____ RECORDED INFORMATION

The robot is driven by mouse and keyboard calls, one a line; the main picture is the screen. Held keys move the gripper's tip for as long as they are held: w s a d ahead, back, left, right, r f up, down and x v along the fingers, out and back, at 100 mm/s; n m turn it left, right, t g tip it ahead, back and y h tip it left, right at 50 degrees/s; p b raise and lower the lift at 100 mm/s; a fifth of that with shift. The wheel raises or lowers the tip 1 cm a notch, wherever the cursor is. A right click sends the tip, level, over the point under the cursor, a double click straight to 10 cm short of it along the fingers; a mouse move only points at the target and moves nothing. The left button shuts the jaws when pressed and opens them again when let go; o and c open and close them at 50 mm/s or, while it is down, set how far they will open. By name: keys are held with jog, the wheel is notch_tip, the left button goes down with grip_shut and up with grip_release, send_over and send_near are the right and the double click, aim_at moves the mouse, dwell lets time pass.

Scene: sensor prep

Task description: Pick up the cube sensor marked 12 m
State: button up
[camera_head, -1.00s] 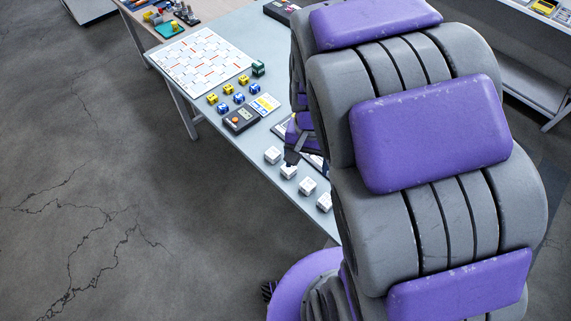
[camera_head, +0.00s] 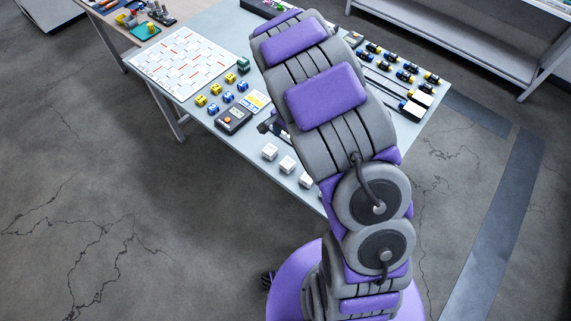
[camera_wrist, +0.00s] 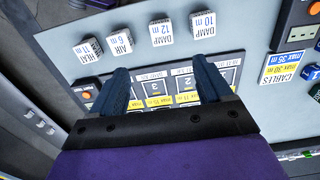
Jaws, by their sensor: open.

________

**AIM**
Determine the number of lines in the listing that contain the string "sensor". Write that number and nothing else.

**EXERCISE RESULT**
3